A Surrey farmer is crying foul following the removal of several large cedars along roads in the Grandview Heights area this week - something that's expected to continue throughout the coming weeks.
Carl Thielemann, who lives and owns a farm in the area, said several large cedar trees along 192nd Street and 32nd Avenue have been cut down to make way for wider roads and industrialization, and he's fed up with it.
"Those trees were the only thing that made that area halfway decent looking," said Thielemann, who's lived in the area since 1973.
The past few years have seen drastic changes for the Grandview Heights area, as the once largely agriculture-based region has seen farmland and crops replaced with industry and warehouses, with more development planned for the future.
As for the trees cut down this past week, those were due to the development of the Campbell Heights North Business Park, which will offer 250 acres of industrial land once it's completed in the coming years.

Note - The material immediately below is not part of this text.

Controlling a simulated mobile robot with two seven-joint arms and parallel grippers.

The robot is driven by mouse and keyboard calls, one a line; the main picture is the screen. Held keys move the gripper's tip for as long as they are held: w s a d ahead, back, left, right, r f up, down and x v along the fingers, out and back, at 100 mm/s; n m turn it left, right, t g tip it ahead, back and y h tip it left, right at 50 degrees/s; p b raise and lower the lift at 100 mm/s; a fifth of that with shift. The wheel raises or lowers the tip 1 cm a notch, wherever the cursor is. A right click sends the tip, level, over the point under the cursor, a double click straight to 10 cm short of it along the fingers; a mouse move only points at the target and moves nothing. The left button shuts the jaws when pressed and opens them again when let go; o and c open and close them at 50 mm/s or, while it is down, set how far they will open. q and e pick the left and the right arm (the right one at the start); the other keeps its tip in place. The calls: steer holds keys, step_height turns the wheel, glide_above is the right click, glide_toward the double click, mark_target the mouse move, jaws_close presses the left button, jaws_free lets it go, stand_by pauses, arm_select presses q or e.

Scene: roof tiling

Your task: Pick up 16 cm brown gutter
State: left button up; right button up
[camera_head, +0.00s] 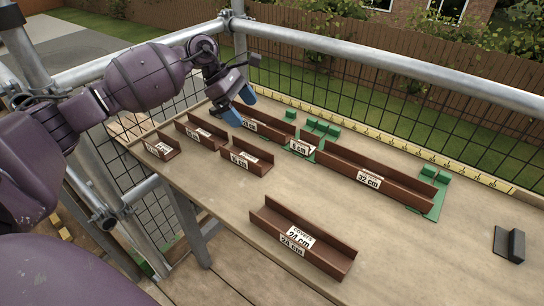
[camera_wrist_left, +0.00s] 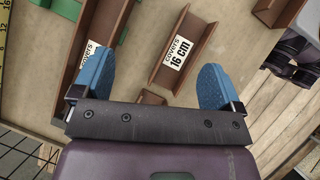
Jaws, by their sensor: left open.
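The 16 cm brown gutter (camera_wrist_left: 193,38) lies on the table in the left wrist view, its label reading "covers 16 cm". In the head view it appears to be the short trough (camera_head: 201,134) on the left part of the table. My left gripper (camera_head: 240,105) is open and empty above the table; in the left wrist view its blue fingertips (camera_wrist_left: 158,75) stand to either side of the gutter's near part, without visible contact. My right gripper is not in view.
Another brown gutter (camera_wrist_left: 98,35) lies close by the left finger, in the row along the yellow ruler (camera_head: 350,131). A 32 cm gutter (camera_head: 385,182) and a 24 cm gutter (camera_head: 320,246) lie further right. A metal rail (camera_head: 400,70) borders the table; its front right is mostly clear.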

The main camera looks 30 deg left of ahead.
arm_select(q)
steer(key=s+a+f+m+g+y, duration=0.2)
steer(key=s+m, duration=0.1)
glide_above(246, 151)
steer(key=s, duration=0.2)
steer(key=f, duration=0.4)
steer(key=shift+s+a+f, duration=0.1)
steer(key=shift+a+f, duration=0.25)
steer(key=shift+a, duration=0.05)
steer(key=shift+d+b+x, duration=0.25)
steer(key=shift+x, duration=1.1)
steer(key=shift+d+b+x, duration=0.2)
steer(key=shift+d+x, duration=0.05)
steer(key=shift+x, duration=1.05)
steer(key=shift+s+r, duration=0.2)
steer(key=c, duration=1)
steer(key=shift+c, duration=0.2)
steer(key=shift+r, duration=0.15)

The project is being headed up by the Surrey City Development Corporation and according to president Jim Cox, the tree removal is part of the first phase of development. That phase is expected to be completed before the year's end.
"On 32nd Avenue the trees being removed there will be to facilitate road widening," said Cox.

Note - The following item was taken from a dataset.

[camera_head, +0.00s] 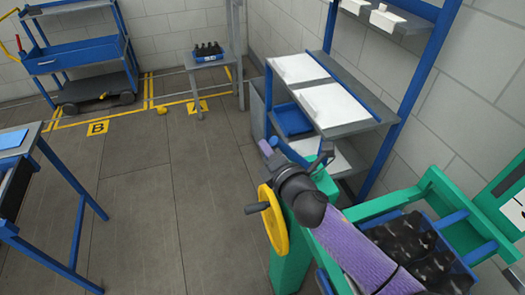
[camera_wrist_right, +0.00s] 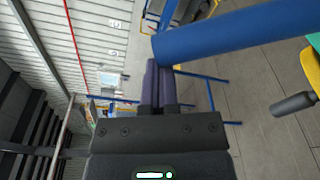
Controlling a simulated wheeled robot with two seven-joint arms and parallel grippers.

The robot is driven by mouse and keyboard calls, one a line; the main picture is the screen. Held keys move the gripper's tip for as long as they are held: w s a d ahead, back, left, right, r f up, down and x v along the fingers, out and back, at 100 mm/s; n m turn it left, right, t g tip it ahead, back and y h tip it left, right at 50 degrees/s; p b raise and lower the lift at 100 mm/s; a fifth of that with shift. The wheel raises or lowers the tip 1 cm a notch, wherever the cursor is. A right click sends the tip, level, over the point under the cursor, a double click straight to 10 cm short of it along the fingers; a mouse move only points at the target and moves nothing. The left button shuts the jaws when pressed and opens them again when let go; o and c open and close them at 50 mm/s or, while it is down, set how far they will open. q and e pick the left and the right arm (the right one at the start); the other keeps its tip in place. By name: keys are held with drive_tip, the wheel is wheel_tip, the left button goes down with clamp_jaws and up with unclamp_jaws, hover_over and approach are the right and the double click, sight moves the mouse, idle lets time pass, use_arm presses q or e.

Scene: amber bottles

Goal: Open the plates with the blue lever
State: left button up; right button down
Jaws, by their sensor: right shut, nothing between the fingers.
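My right gripper (camera_head: 266,148) is shut and empty, reaching out over the green machine (camera_head: 292,262) from the lower right. Its purple fingers lie together in the wrist view (camera_wrist_right: 159,70). The blue lever (camera_wrist_right: 235,36) is a thick blue bar there, running from the upper right to just beside the fingertips. I cannot tell whether they touch. In the head view only a small blue end (camera_head: 273,141), likely the lever's, shows by the fingertips; my gripper and arm hide the rest. I cannot make out the plates. My left gripper is not in view.
A yellow handwheel (camera_head: 273,222) with a dark handle sits on the machine's left side, close below my wrist. A dark bottle crate (camera_head: 415,250) stands at the lower right. A shelf rack (camera_head: 350,125) is behind. Open floor lies to the left.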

According to Cox, the trees along 32nd Avenue will be replaced with smaller "boulevard trees" once the road widening is completed. As for the trees on 192nd Street, he said those are being removed for other reasons.
"First of all, they're not in very good shape," he said. "Second of all, they are going to build a pedestrian walkway along there and it wouldn't be very safe with all those trees because it's more of a hedge, it's sort of a continuous wall of trees so they're going to be taken out."

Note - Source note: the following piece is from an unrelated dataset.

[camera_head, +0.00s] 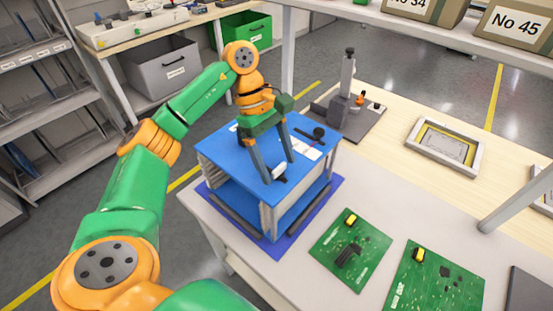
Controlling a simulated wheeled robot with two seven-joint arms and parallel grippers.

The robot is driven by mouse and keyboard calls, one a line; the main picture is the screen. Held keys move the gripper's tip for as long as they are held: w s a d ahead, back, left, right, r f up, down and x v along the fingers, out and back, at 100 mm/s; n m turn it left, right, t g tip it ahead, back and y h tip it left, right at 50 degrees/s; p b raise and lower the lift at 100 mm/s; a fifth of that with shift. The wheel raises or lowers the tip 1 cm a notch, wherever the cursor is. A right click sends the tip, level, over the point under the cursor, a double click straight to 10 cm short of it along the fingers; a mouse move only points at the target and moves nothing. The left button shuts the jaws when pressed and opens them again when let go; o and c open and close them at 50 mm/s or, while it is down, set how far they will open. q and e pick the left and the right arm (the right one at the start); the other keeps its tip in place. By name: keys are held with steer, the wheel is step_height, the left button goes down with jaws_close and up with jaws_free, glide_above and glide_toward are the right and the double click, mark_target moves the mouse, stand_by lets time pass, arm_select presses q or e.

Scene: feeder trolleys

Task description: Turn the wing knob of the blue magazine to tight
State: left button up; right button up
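The blue magazine (222,150) is a box-like rack with a blue top plate and open sides, standing on a dark blue mat (326,192) on the table. My left gripper (279,171) reaches down over its top, fingers spread apart. A small dark part (279,179) with a light patch lies by the fingertips near the plate's front edge; it may be the wing knob, but I cannot tell its angle or whether the fingers touch it. A black round knob (319,132) with a dark bar sits further back on the plate. My right gripper is not in view.
Two green circuit boards (376,262) (447,285) lie right of the magazine. Behind it stands a grey fixture with a post (347,75). A framed tray (446,146) lies on the wooden bench. A shelf with boxes (410,5) overhangs at the back.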

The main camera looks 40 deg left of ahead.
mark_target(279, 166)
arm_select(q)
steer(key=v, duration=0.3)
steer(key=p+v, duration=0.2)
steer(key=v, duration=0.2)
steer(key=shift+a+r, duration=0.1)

Finally, Cox also said there were also survey towers in the area that needed to be made more visible on the street.
But while a handful of trees have already been removed on 192nd Street, Cox pointed out that not all the trees would be removed along the development site.
"We had a tree survey done to identify the healthy trees and so we're going to be keeping the bigger ones down the road," he said. "The only ones we'll be removing are those at the south end of 192nd, near 32nd."
But for Thielemann, any tree removal is just another nail in the coffin of what he considered to be one of the greatest parts of Surrey, and he's blaming Surrey city council for allowing development to consume the area.
"It took 50 years to grow all that," said Thielemann.
"You can't start talking about landscaping and put little stick trees in the ground. Are we going to wait another 50 years for those to grow? It'll never grow as beautiful as those cedars."
Mayor Dianne Watts is on vacation and a request to speak to the acting mayor of Surrey was not returned by press time.
"We used to have a moose living across the road here living in the forest before they started all this development," said Thielemann.
"He was the last living moose in the area and that was about seven, eight years ago. He actually lived a healthy life in that forest and people were amazed there was still a moose living in Surrey. Then they went in there with the chainsaws."